§ Written problem: Print each line of the listing once more, precisely as given.

§ Data lines:
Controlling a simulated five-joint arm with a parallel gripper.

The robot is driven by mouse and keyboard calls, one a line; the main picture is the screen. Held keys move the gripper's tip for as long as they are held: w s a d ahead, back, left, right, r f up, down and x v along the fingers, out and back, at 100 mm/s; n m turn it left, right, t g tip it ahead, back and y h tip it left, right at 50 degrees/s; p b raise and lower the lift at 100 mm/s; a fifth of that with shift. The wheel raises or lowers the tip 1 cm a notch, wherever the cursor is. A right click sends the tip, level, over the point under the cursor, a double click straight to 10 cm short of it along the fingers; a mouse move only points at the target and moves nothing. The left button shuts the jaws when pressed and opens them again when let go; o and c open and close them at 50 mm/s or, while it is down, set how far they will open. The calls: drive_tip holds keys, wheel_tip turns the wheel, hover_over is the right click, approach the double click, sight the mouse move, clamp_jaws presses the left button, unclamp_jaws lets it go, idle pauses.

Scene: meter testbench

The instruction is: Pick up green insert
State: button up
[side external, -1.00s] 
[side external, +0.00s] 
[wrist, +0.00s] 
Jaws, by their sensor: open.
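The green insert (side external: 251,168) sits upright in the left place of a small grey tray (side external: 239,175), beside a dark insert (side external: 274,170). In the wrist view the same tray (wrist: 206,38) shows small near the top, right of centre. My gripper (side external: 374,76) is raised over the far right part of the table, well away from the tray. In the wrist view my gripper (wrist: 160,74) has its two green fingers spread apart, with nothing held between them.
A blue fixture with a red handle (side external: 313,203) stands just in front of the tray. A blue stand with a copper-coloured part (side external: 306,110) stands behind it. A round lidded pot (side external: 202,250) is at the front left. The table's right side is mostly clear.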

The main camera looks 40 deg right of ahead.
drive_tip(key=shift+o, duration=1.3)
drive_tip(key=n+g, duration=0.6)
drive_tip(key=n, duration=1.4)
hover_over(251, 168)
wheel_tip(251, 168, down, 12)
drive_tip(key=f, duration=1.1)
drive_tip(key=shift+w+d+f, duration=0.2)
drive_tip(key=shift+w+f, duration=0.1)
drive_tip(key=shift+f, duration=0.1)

§ Exercise answer:
Controlling a simulated five-joint arm with a parallel gripper.

The robot is driven by mouse and keyboard calls, one a line; the main picture is the screen. Held keys move the gripper's tip for as long as they are held: w s a d ahead, back, left, right, r f up, down and x v along the fingers, out and back, at 100 mm/s; n m turn it left, right, t g tip it ahead, back and y h tip it left, right at 50 degrees/s; p b raise and lower the lift at 100 mm/s; a fifth of that with shift. The wheel raises or lowers the tip 1 cm a notch, wherever the cursor is. A right click sends the tip, level, over the point under the cursor, a double click straight to 10 cm short of it along the fingers; a mouse move only points at the target and moves nothing. The left button shuts the jaws when pressed and opens them again when let go; o and c open and close them at 50 mm/s or, while it is down, set how far they will open. The calls: drive_tip holds keys, wheel_tip turns the wheel, hover_over is the right click, approach the double click, sight the mouse move, clamp_jaws presses the left button, unclamp_jaws lets it go, idle pauses.

Scene: meter testbench

The instruction is: Pick up green insert
State: button up
[side external, -1.00s] 
[side external, +0.00s] 
[wrist, +0.00s] 
Jaws, by their sensor: open.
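The green insert (side external: 251,168) sits upright in the left place of a small grey tray (side external: 239,175), beside a dark insert (side external: 274,170). In the wrist view the same tray (wrist: 206,38) shows small near the top, right of centre. My gripper (side external: 374,76) is raised over the far right part of the table, well away from the tray. In the wrist view my gripper (wrist: 160,74) has its two green fingers spread apart, with nothing held between them.
A blue fixture with a red handle (side external: 313,203) stands just in front of the tray. A blue stand with a copper-coloured part (side external: 306,110) stands behind it. A round lidded pot (side external: 202,250) is at the front left. The table's right side is mostly clear.

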The main camera looks 40 deg right of ahead.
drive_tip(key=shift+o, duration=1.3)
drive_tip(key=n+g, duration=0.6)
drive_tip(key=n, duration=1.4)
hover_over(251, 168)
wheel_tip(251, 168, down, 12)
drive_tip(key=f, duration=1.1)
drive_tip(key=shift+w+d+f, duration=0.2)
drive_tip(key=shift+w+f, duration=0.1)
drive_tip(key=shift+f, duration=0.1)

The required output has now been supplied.